Where now is Boromir the Fair? He tarries and I grieve.’
‘Ask not of me where he doth dwell-so many bones there lie
On the white shores and the dark shores under the stormy sky;
So many have passed down Anduin to find the flowing Sea.
Ask of the North Wind news of them the North Wind sends to me!’
‘O Boromir! Beyond the gate the seaward road runs south,
But you came not with the wailing gulls from the grey sea’s mouth.’
The mighty Anduin was the greatest river in Middle-earth. Its broad waters grew ever wider, deeper, and swifter as it wound its way south through fen and field on its great journey to the sea. And, as it made its way through Southern Gondor, its waters were bolstered by a great influx of volume from the Nindalf, along with the rivers Poros, Sirith and Erui south of the White Mountains. Eventually, swollen beyond its banks, it split into a great delta, some 2000 square miles in size.
Covered with thousands of years of accumulated sediment, this delta land, also known as the Ethir Anduin, was in places a lush fertile wilderness, and in others a windswept series of sandy dunes and low rolling hills thick with the smell of sea foam. And over everything were the endless flocks of sea birds, hoping to feast upon the fish filled waters of the lower Anduin.

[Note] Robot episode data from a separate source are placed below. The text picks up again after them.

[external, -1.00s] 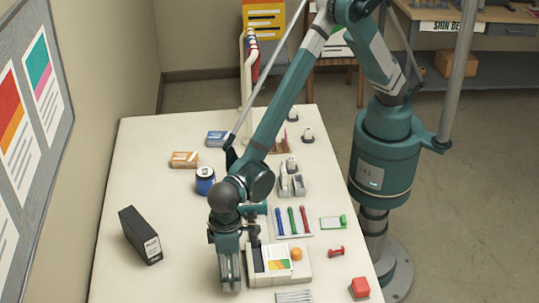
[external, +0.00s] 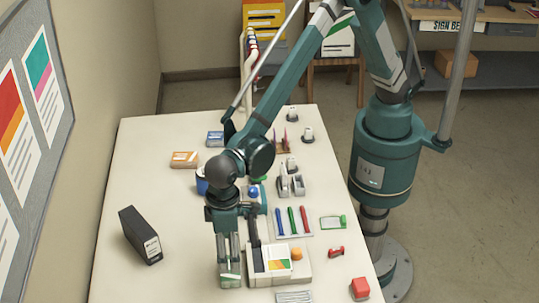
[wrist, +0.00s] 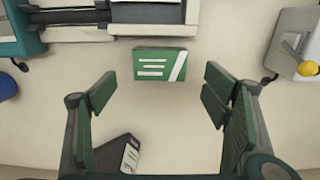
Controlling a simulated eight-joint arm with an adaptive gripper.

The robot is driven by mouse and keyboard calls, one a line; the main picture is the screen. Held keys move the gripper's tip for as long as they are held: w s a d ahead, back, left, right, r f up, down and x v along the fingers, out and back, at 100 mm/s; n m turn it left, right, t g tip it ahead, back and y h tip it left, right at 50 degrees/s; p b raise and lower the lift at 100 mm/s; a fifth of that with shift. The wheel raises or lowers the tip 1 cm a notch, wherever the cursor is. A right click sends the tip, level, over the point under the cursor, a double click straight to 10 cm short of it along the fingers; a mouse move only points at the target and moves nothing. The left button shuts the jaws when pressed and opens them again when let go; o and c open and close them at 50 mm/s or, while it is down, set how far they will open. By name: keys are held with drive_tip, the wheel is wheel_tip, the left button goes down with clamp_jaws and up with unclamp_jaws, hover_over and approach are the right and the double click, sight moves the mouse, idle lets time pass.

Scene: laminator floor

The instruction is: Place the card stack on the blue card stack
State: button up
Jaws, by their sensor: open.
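A green card stack (wrist: 160,64) with white markings lies on the table in the wrist view, centred beyond my fingertips. The blue card stack (external: 215,138) lies on the far part of the table in the external view. An orange card stack (external: 184,160) lies nearer and to its left. My gripper (wrist: 160,93) is open, with its two padded fingers wide apart and nothing held between them. In the external view my gripper (external: 229,280) points down over the near part of the table, left of the laminator. There its fingers largely hide the green stack.
The laminator (external: 280,266) stands just right of my gripper. A black binder box (external: 141,236) stands to the left. A blue cup (external: 201,182) is partly behind my arm. Pens, a tape dispenser and a red block (external: 360,288) line the right side.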

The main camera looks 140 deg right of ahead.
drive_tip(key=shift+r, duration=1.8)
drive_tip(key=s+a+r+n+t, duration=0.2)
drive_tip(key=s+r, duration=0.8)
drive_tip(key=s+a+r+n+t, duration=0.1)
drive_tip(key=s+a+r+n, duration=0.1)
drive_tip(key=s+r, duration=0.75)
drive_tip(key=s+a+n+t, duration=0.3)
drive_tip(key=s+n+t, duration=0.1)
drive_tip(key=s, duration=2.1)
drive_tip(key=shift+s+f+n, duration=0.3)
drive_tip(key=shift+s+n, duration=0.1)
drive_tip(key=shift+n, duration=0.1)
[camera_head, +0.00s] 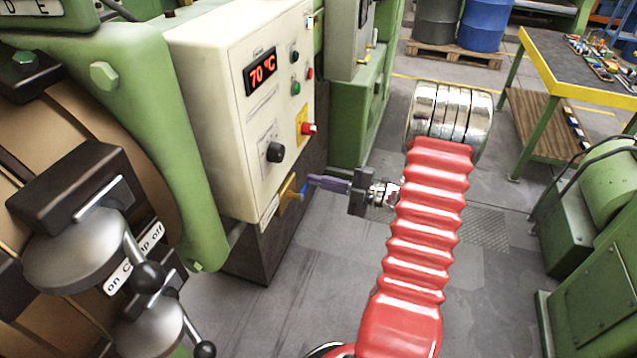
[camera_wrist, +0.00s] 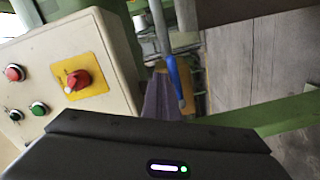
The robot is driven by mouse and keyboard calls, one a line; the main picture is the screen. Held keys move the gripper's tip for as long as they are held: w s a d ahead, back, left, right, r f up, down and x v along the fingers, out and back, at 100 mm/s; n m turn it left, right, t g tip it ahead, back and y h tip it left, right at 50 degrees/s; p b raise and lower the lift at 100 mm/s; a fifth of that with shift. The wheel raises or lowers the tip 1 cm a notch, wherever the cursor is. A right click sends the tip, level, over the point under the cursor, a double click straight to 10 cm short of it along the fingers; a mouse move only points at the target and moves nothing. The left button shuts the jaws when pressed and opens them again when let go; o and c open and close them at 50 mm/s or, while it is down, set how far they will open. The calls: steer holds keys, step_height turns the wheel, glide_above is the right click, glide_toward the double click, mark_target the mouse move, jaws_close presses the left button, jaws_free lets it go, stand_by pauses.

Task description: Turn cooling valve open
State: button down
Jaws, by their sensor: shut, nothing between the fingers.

Men too sought to feed themselves from the river, and the delta land was full of fishermen and other such professions that relied upon their skill with net and hook to provide sustenance for their families. Unfortunately, when the fishermen were called to battle at Minas Tirith during the War of the Ring, the mouths of the Anduin were left undefended. Who knows what might have happened had Aragorn, the king returned, not liberated their shores from Corsair murderers with his newly liberated Army of the Dead!